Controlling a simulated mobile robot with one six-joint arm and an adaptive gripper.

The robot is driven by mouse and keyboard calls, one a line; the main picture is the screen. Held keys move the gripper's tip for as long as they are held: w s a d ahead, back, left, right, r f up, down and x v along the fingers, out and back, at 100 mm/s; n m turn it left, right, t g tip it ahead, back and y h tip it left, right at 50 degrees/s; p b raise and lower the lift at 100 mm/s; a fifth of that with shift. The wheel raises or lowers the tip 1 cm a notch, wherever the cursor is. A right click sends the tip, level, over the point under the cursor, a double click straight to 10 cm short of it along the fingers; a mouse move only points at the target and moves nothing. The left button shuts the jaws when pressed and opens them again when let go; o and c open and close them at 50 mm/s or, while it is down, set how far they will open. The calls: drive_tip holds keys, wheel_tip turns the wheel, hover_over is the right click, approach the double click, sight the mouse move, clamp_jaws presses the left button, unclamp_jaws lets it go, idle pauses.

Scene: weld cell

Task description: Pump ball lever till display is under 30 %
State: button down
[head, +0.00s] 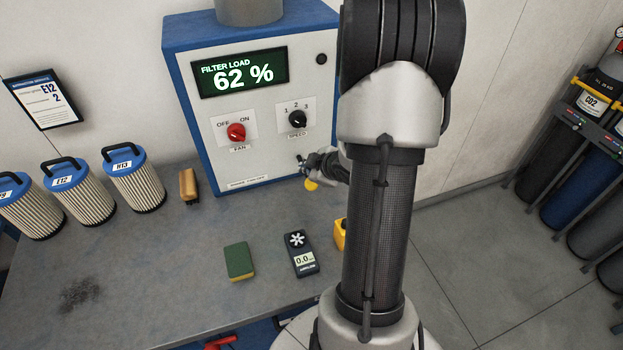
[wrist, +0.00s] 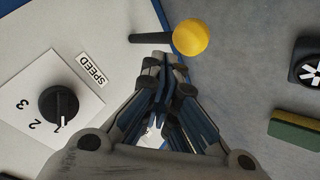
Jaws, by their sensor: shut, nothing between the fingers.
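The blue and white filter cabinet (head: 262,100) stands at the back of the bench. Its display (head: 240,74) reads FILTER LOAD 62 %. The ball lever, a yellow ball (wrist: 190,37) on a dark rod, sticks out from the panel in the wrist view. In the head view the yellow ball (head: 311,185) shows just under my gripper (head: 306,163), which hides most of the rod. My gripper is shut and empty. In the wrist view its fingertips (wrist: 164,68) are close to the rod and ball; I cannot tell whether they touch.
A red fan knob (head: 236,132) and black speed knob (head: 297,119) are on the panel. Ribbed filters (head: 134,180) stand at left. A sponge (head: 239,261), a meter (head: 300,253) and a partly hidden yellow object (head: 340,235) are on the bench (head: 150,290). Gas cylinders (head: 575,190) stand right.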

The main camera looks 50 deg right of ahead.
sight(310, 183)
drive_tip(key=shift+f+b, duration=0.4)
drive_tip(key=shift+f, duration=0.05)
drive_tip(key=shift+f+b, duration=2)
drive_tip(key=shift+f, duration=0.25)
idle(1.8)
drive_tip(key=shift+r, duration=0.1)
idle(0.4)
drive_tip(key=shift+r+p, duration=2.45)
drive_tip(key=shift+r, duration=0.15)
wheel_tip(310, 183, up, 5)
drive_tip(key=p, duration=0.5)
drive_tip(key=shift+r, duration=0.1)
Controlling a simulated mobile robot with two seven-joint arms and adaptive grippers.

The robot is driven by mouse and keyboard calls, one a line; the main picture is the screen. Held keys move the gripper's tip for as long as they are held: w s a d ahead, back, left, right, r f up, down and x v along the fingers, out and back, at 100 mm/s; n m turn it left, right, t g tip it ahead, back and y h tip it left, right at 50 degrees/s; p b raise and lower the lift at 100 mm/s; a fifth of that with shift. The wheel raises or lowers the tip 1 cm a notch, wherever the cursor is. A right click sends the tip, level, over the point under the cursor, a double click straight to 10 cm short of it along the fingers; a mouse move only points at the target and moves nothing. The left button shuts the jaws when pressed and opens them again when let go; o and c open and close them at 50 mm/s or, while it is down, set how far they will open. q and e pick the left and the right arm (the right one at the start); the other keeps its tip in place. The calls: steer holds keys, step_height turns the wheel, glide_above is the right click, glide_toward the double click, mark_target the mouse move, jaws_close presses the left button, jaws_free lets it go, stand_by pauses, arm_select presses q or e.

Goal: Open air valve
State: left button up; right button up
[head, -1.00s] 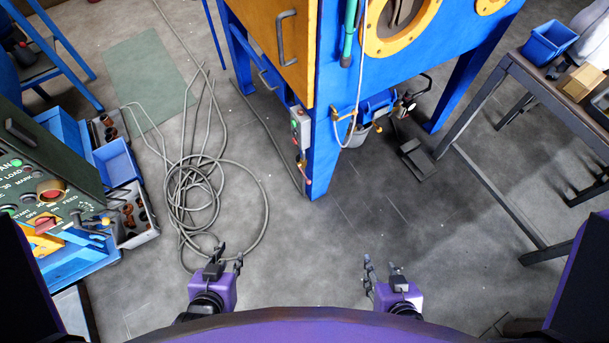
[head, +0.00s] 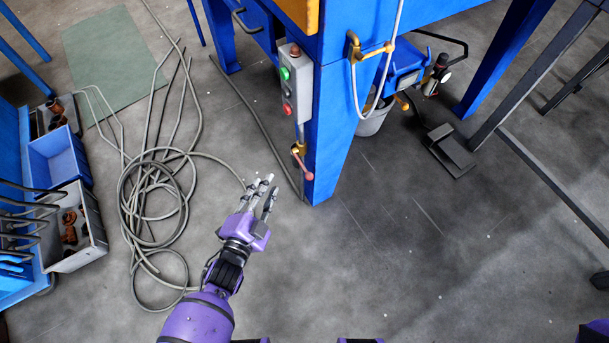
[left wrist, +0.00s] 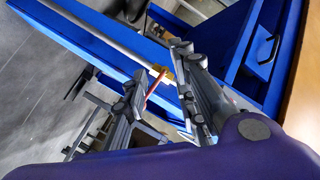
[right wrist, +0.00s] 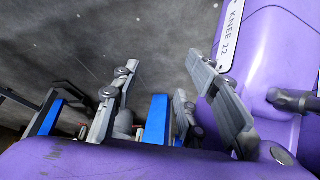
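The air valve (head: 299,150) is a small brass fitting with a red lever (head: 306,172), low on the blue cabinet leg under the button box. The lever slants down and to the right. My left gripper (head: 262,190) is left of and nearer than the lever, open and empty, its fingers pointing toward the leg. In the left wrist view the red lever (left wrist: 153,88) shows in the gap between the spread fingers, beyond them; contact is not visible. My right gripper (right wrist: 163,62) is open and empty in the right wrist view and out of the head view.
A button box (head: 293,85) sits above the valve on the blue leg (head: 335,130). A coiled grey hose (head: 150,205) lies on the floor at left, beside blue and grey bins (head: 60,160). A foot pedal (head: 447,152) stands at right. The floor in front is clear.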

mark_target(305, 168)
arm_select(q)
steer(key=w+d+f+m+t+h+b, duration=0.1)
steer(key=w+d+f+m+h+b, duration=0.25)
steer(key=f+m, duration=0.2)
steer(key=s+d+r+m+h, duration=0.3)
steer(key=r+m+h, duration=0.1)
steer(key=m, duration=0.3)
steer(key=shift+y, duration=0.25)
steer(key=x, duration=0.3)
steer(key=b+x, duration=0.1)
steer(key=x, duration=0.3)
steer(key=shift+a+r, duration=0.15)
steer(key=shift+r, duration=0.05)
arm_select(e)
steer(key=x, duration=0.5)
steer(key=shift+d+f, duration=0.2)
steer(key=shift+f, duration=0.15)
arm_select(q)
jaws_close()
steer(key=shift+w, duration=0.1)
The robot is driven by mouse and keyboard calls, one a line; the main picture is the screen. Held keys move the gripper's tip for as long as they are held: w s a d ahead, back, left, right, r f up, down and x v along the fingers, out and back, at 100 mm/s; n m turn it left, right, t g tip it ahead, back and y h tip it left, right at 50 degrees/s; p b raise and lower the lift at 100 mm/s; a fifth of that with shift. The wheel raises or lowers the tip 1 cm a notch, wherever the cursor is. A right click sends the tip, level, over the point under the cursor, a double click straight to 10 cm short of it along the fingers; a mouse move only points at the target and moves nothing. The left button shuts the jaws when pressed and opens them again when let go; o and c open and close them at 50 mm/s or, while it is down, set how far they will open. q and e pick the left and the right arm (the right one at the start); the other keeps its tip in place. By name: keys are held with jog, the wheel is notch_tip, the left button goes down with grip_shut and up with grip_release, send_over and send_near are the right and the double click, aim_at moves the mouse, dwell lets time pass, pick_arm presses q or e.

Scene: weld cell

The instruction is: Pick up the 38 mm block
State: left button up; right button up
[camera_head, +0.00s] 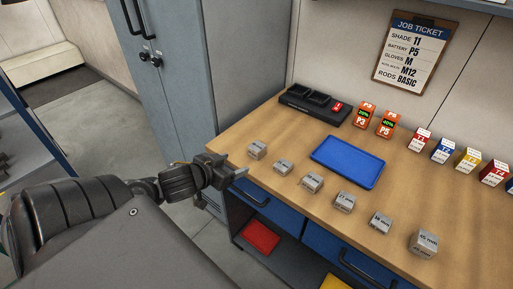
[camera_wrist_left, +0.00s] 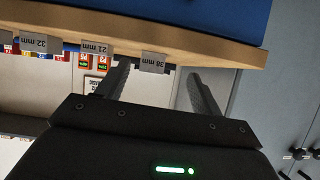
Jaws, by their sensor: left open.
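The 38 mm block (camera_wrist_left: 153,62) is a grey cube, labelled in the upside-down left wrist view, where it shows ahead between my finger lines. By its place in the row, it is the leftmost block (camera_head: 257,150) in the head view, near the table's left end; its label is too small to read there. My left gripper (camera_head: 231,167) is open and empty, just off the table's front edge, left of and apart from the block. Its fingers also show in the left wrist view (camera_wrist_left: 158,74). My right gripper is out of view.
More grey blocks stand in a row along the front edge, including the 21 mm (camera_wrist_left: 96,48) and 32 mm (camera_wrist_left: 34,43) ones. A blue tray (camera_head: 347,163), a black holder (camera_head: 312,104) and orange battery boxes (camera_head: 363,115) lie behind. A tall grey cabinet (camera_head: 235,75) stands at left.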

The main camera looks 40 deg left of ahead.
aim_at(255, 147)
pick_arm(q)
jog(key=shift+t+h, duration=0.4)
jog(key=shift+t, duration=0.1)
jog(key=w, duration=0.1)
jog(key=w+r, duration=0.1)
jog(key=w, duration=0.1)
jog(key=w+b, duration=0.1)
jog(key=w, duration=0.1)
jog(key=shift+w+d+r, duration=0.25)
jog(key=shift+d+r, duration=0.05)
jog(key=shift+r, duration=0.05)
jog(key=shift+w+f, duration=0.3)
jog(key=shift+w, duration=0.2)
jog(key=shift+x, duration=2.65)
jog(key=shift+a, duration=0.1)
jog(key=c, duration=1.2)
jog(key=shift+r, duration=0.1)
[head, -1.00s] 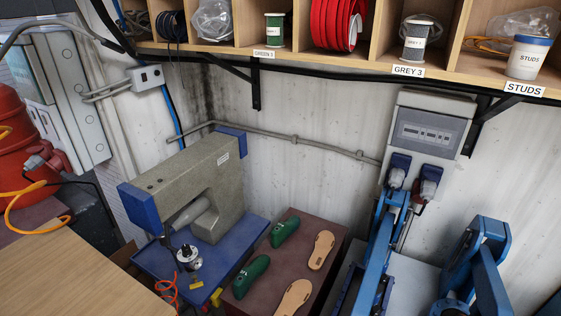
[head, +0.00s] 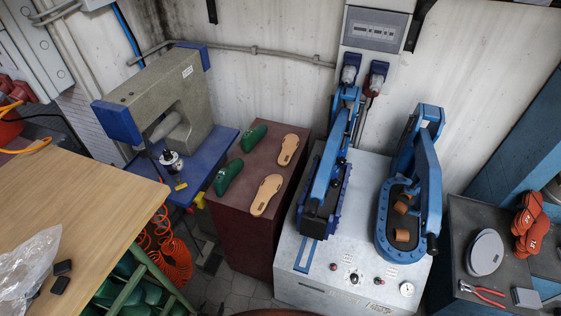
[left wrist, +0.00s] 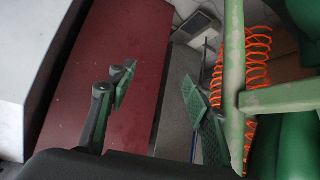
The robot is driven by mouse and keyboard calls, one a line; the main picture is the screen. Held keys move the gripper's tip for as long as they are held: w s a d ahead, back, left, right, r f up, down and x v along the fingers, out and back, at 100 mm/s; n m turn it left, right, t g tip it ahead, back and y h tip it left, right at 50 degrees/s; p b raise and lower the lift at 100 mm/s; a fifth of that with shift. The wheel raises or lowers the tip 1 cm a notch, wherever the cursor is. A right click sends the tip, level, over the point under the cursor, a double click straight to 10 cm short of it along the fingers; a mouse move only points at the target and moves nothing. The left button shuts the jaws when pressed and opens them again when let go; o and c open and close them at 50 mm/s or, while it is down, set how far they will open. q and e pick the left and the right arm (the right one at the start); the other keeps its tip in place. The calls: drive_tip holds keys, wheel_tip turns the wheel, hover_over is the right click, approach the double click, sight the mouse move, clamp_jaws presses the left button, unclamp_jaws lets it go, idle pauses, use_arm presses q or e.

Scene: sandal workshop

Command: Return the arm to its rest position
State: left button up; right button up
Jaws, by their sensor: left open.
◇ ◇ ◇ ◇ ◇ ◇ ◇
| To do |
Could you give again exactly the lines from the line containing "Scene: sandal workshop" through the final line of the data above, and no others?

| Correct answer |
Scene: sandal workshop

Command: Return the arm to its rest position
State: left button up; right button up
Jaws, by their sensor: left open.

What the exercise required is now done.